Lors d'un atelier de formation que je donnais récemment à Londres et alors que je venais d'exposer l'art et la manière de construire une histoire - début, milieu, dénouement - je fis part de mon étonnement en constatant combien les responsables marketing échouaient à respecter ce schéma narratif quand ils mettaient en valeur les réalisations probantes de leur société. Trop souvent, remarquai-je, les histoires qu'ils promeuvent, illustrent bien le défi ou le problème initial (l'acte I) avant de basculer sans faire ni une ni deux sur l'exposé de la solution.
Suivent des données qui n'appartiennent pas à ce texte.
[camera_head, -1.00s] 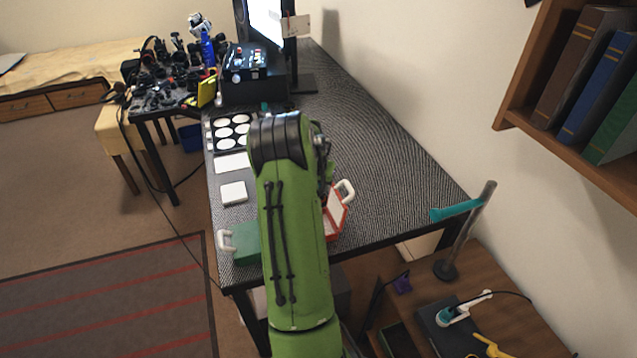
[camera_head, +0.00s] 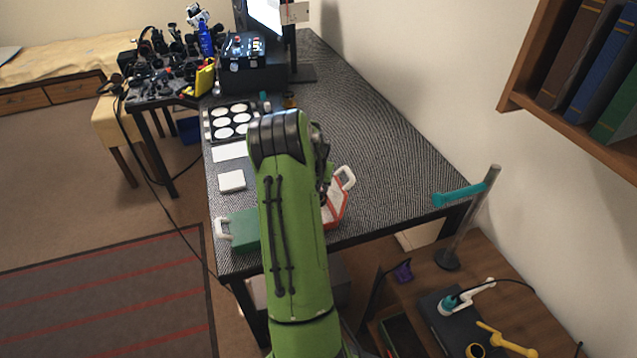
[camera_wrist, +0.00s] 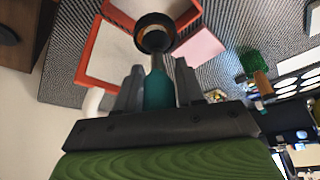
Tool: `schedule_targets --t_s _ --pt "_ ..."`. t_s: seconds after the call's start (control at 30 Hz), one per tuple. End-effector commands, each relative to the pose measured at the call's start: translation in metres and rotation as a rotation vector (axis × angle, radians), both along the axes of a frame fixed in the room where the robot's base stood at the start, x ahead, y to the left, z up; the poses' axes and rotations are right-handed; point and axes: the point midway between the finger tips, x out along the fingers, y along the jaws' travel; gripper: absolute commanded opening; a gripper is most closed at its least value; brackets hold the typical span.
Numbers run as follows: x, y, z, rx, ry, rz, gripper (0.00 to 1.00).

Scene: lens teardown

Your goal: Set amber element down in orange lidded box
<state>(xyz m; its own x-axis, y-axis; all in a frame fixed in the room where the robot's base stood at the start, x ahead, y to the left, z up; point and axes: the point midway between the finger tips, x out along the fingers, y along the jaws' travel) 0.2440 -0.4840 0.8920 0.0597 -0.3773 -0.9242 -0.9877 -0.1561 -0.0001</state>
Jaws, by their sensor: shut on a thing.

Or la solution, c'est l'acte III. Par suite, l'acte II fait entièrement défaut.
C'est alors qu'un participant répondant au prénom de Sean prit la parole et résuma mon propos par cette expression : "Americans have no Act II".
Devant ma surprise et celle de l'auditoire, il expliqua que cette citation émanait de la bouche de Roman Polanski, du temps où il sévissait à Hollywood.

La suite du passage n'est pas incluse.